Or la nature même de ces échanges se modifie. Parmi les directeurs de services généraux ou de l'environnement de travail, disposant d'une expérience de ces marchés, toute une génération est en passe de faire valoir ses droits à la retraite. Parfois, leurs entreprises en profitent pour supprimer cette fonction en interne et pour l'externaliser. Dès lors, le marché des prestations multitechniques est en train de changer de mains au profit de la fonction achat. Mais, comme l'observe Denis Szkobel, président du Sypemi (Syndicat professionnel des entreprises de multiservice immobilier et de facilities management), "Nous contractualisions avec des prescripteurs qui étaient avant tout attentifs aux règles de l'art du métier et à la bonne exécution de la prestation. Désormais, la priorité est la recherche d'économies drastiques, ce qui peut déséquilibrer la relation commerciale en faveur des donneurs d'ordres."

Une relation plus formalisée

Si le Sypemi tire le signal d'alarme c'est d'abord parce que cette pression se traduit par une érosion des marges. En l'espace de quelques années le résultat courant des prestataires mutitechniques, qui était en moyenne de 5 %, a fondu à moins 1 %. Conséquence : là où un prestataire pouvait prendre à sa charge certaines dépenses imprévues, ou les deux parties pouvaient discuter de leur répartition le moment venu, il n'y a plus de possibilité. Avec la tension sur les prix, cette marge de manoeuvre disparaît, remplacée par un plus grand formalisme des contrats. Tout doit être prévu au détriment d'une certaine souplesse dans la gouvernance des contrats qui existait jusqu'alors.

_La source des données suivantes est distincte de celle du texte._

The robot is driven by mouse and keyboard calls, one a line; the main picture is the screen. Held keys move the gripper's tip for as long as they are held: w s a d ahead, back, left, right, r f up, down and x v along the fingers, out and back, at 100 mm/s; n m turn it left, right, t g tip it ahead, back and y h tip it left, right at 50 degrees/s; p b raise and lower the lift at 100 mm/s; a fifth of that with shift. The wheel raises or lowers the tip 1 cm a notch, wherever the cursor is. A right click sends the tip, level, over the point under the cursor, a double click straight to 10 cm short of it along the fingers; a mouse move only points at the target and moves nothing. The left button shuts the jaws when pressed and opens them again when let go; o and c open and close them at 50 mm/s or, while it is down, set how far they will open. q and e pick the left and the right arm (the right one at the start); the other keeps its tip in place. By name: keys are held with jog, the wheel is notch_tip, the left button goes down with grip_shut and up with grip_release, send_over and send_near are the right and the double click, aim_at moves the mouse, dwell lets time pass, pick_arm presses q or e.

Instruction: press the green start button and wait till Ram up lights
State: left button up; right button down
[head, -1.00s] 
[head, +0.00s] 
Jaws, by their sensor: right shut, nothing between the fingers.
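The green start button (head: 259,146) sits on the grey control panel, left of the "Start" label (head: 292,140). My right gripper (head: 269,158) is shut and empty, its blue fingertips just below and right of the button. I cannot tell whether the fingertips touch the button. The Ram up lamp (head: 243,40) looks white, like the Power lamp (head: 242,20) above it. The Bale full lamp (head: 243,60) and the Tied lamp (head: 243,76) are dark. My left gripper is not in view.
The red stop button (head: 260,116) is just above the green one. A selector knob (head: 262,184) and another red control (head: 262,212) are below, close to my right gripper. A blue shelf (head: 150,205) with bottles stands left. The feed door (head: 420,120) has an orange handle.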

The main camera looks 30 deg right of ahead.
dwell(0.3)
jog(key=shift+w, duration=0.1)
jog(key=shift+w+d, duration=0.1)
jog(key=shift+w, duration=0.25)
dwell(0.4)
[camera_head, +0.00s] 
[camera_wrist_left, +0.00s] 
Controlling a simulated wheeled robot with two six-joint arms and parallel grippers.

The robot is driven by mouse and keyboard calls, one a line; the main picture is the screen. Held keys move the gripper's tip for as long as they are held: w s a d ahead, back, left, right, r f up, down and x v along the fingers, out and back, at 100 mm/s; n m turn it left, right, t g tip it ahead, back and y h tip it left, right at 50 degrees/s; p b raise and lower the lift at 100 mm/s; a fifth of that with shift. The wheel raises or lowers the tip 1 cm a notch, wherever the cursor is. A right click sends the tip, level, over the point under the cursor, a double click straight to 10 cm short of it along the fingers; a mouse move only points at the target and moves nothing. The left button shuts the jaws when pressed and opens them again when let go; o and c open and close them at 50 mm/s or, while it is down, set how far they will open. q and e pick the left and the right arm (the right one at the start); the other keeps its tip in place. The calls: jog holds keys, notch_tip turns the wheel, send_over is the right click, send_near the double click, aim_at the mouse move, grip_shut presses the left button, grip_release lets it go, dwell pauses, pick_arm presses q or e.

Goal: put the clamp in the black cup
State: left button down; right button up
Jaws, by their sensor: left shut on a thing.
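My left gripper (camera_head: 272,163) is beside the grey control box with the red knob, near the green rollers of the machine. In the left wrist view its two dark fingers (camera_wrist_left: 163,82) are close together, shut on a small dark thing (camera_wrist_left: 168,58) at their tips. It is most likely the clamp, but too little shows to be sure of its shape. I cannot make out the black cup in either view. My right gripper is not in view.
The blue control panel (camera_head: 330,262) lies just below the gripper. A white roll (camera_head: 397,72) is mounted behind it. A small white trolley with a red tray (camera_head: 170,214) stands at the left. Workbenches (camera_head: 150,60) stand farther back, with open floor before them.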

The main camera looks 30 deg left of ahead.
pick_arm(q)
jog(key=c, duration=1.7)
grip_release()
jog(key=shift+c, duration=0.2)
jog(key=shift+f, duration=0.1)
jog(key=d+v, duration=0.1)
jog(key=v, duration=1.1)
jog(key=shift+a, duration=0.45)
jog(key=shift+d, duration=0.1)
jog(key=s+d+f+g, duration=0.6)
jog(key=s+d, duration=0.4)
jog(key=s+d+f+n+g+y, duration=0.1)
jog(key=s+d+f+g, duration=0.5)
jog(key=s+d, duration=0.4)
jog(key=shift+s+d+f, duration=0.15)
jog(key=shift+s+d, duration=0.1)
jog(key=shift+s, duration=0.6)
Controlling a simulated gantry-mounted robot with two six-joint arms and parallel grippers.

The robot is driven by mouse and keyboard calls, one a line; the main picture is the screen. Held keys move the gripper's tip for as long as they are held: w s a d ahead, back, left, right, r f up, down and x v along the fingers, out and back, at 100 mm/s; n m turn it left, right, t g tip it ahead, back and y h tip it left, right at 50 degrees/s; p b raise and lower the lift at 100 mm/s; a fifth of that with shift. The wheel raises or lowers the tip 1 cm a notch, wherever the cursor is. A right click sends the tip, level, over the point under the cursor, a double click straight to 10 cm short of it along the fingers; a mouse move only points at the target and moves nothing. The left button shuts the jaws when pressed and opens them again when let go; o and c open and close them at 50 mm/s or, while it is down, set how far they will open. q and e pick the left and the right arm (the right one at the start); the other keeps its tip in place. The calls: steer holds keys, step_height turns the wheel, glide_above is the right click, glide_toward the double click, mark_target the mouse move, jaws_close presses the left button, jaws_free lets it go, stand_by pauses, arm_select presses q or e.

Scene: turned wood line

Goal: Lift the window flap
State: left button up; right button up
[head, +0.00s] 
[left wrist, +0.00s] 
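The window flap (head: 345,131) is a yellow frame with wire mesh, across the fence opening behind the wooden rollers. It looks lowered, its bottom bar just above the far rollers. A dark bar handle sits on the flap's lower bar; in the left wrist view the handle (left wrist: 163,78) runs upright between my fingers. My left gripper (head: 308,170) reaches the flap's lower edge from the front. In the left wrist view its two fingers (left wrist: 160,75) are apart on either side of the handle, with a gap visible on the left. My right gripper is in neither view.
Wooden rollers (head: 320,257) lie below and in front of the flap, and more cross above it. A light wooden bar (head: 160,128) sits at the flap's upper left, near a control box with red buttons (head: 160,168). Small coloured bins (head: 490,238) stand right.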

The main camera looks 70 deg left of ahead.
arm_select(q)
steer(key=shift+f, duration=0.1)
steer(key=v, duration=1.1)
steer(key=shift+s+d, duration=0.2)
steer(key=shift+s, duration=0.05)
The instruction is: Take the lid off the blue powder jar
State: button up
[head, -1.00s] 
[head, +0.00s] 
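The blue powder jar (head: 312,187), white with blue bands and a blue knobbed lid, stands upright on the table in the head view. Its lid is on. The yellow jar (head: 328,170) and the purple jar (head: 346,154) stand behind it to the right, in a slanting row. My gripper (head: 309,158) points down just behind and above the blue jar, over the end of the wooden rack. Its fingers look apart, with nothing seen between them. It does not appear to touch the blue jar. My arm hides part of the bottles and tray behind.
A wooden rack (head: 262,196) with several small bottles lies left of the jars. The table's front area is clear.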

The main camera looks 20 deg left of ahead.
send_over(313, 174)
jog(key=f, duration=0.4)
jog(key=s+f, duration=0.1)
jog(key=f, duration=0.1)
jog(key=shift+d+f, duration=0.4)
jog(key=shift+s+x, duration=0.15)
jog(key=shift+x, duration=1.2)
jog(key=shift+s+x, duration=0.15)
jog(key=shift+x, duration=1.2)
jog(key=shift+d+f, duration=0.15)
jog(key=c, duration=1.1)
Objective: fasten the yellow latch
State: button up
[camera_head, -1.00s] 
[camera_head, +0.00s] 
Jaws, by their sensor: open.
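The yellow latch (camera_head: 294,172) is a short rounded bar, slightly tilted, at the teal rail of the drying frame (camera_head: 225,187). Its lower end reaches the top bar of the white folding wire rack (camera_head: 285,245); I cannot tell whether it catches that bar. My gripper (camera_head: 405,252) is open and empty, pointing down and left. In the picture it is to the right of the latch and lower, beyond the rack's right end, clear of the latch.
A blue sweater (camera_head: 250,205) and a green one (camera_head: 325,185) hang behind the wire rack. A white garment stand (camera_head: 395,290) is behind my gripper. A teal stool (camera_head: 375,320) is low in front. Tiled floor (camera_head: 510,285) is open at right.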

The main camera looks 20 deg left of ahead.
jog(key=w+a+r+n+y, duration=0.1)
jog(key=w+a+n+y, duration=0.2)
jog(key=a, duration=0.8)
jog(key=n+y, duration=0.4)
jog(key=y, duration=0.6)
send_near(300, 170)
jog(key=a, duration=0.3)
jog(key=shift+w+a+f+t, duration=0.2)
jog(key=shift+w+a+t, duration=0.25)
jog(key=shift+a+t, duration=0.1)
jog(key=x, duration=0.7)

Autre répercussion : une difficulté à atteindre un niveau de qualité exigé qui n'a pas diminué, bien au contraire, dans un contexte de guerre des prix, donc de réduction de moyens. Les demandes des entreprises couvrent désormais des champs plus larges, du pilotage de la performance énergétique à l'intégration d'installations pour les véhicules électriques. "Pour gérer des bâtiments de plus en plus complexes, nous avons besoin d'une main d'oeuvre qualifiée" , souligne Denis Szkobel. "Il faut donc pouvoir former et rémunérer ces techniciens, or, aujourd'hui, il existe un risque de dumping social." Là où un contrat prévoyait dix personnes pour une prestation, sa nouvelle mouture n'en prévoit plus que cinq par exemple.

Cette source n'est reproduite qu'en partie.